**Collected data**
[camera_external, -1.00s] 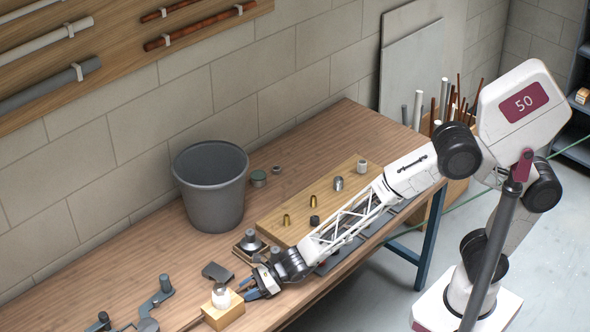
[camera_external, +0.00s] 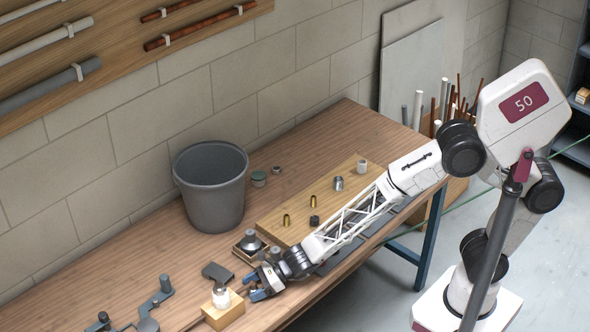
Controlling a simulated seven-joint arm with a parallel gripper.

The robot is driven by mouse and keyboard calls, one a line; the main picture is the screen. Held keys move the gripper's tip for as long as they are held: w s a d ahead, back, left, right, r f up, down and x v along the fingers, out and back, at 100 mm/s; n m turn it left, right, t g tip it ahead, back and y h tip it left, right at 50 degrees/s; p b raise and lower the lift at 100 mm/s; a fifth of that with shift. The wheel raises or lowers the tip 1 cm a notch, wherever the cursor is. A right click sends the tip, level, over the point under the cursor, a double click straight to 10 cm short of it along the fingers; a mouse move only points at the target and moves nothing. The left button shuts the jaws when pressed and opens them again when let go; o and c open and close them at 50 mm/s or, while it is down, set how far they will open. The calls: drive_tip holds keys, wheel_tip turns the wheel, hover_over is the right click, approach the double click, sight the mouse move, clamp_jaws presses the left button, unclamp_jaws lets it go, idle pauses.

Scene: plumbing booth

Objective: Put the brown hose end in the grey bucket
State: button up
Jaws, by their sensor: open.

**Task description**
From the line that contains "[camera_external, +0.00s]" to the end of the material above, output every line exactly, both ends included, but leave out any pictures.

**Task result**
[camera_external, +0.00s] 
Controlling a simulated seven-joint arm with a parallel gripper.

The robot is driven by mouse and keyboard calls, one a line; the main picture is the screen. Held keys move the gripper's tip for as long as they are held: w s a d ahead, back, left, right, r f up, down and x v along the fingers, out and back, at 100 mm/s; n m turn it left, right, t g tip it ahead, back and y h tip it left, right at 50 degrees/s; p b raise and lower the lift at 100 mm/s; a fifth of that with shift. The wheel raises or lowers the tip 1 cm a notch, wherever the cursor is. A right click sends the tip, level, over the point under the cursor, a double click straight to 10 cm short of it along the fingers; a mouse move only points at the target and moves nothing. The left button shuts the jaws when pressed and opens them again when let go; o and c open and close them at 50 mm/s or, while it is down, set how far they will open. The calls: drive_tip holds keys, wheel_tip turns the wheel, hover_over is the right click, approach the double click, sight the mouse move, clamp_jaws presses the left button, unclamp_jaws lets it go, idle pauses.

Scene: plumbing booth

Objective: Put the brown hose end in the grey bucket
State: button up
Jaws, by their sensor: open.

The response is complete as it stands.